First shown at the Paris Motor Show, the B0 certainly sits on Register Hardware's list of electric cars we could actually see ourselves buying. Unlike many motor show specials, it's said to be more or less production ready.

Pininfarina B0

Pininfarina's B0

Developed as a joint venture between Pininfarina and French industrial group Bolloré SA, the B0 will be powered by Bolloré's lithium-polymer LMP batteries, which are described as "revolutionary" - though no details are available to explain exactly what makes them so.

Without giving away any interesting technical details, Pininfarina-Bolloré claim the B0's battery has a rating of 30kWh, a peak power output of 45kW for 30 seconds and an effective range of 250km (153 miles).

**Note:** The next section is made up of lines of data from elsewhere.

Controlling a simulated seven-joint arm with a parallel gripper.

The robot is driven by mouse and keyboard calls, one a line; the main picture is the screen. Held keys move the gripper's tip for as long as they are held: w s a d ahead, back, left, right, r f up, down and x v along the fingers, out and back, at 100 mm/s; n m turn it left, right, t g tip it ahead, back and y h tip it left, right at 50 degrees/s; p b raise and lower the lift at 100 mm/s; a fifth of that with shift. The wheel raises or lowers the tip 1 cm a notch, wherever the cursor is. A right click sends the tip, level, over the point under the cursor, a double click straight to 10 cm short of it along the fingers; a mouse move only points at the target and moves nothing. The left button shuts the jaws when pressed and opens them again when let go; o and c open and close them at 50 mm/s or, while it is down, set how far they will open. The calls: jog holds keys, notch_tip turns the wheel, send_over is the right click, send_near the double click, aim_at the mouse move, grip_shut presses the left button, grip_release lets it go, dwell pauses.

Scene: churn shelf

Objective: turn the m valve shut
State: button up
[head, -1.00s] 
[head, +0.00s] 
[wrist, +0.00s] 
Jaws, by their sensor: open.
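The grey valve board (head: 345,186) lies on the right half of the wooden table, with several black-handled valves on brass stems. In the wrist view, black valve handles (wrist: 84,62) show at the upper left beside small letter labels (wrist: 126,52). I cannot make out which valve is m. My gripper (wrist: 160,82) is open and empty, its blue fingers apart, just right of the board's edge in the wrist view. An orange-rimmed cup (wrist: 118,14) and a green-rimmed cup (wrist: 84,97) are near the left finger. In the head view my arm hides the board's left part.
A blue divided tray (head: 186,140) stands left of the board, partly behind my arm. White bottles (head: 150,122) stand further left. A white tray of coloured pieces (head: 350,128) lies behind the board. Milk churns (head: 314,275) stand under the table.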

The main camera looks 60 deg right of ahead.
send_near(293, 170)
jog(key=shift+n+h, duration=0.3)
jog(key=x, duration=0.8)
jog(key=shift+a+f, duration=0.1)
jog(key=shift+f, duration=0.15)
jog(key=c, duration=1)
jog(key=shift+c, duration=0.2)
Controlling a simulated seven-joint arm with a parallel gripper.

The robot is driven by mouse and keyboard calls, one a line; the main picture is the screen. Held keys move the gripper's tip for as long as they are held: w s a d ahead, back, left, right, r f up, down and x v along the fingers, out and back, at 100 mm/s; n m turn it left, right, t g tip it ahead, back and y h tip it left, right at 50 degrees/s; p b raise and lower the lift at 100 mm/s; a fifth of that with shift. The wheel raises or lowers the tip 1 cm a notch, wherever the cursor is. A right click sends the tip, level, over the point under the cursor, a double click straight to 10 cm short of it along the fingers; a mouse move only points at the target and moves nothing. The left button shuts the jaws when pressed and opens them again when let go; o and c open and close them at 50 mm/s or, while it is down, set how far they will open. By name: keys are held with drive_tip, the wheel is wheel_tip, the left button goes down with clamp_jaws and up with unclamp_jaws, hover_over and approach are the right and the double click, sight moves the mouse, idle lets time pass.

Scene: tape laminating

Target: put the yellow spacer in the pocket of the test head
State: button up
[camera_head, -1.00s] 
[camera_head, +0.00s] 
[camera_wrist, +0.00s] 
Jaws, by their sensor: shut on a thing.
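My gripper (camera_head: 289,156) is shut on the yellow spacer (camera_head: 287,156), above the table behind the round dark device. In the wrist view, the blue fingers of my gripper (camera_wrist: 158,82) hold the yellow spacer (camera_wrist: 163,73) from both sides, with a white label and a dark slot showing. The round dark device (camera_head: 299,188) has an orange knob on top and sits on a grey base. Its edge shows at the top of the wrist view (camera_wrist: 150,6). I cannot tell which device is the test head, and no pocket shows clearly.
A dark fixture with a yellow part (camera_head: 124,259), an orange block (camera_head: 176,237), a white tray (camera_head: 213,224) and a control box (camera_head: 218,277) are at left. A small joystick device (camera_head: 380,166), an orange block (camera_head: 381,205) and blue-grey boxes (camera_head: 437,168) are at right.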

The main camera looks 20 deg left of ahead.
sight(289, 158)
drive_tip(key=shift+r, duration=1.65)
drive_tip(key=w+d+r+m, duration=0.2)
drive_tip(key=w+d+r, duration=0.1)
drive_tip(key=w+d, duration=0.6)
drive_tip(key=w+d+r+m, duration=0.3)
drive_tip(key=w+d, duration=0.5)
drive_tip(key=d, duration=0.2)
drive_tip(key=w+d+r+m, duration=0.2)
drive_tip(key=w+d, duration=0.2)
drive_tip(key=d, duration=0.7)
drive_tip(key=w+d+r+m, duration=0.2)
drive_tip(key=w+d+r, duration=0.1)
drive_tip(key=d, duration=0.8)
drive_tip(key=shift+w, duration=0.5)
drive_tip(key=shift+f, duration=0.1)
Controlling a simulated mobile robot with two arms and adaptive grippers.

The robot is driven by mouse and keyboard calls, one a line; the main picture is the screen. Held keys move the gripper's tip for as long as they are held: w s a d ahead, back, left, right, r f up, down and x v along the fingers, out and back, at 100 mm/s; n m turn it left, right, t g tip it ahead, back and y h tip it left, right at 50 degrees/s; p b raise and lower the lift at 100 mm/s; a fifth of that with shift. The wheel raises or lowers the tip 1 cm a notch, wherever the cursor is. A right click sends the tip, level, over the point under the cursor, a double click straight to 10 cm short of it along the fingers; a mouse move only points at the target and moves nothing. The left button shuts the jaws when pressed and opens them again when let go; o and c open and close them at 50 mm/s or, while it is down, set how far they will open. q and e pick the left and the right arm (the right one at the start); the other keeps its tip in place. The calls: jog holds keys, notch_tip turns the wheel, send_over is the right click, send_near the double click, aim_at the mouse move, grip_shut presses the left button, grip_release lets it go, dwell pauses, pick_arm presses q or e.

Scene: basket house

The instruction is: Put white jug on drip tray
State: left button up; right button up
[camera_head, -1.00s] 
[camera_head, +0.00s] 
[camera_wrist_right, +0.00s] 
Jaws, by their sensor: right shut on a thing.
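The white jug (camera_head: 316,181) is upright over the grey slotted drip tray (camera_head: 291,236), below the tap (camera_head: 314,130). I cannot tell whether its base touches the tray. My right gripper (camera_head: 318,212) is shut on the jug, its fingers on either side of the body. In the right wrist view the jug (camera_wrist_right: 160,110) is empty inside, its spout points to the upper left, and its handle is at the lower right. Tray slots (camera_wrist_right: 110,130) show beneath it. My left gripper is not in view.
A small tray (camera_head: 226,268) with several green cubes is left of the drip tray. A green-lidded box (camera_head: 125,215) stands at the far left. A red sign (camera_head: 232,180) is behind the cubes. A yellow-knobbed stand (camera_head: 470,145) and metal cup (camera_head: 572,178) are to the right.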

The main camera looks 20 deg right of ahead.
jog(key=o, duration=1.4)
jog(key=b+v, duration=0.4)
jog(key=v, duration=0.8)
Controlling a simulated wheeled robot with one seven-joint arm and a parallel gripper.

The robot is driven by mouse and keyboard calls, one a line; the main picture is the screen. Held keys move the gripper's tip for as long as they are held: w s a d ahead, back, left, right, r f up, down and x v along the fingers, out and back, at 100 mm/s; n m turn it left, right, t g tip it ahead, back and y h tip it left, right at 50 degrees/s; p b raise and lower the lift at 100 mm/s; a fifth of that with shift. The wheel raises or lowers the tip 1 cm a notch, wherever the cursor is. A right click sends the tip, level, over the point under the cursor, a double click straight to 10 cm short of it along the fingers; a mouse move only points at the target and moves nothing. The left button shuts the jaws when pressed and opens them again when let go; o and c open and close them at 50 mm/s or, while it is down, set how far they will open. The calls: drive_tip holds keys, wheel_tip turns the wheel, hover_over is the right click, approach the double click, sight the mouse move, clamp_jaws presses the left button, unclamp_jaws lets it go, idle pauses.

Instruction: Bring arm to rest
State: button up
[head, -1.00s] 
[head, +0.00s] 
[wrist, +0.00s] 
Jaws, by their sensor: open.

The battery will be rechargeable in a “matter of hours” from a standard domestic wall socket.

The battery pack will also be able to draw power from the regenerative braking system and from solar panels in the bonnet, fascia and roof.

Top speed is electronically limited to 130km/h (80mph) while the 0 to 60km/h (37mph) dash takes 6.3 seconds.

Pininfarina B0

Solar panel included

Bolloré clearly have high hopes of leccy cars because in September it made it known that it was negotiating a long-term agreement for the supply of lithium with the Bolivian government which is in turn setting up a lithium extraction facility on the world's largest salt flats - the 4,000 square mile Salar de Uyuni - in the southern province of Potosí.

It may be too early to call lithium the new oil, but its price has leaped from around $350 a tonne in 2003 to nearly $3000 today so getting in on the ground level may be a good idea for anyone who sees lithium-ion car batteries taking off in a big way. Around 70 per cent of world's known lithium deposits are in the fossilised salt lakes of Argentina, Chile and Bolivia.

No word on price yet or if Pininfarina will be go down the 'buy the car, lease the battery pack' route that seems to be gaining traction at the moment.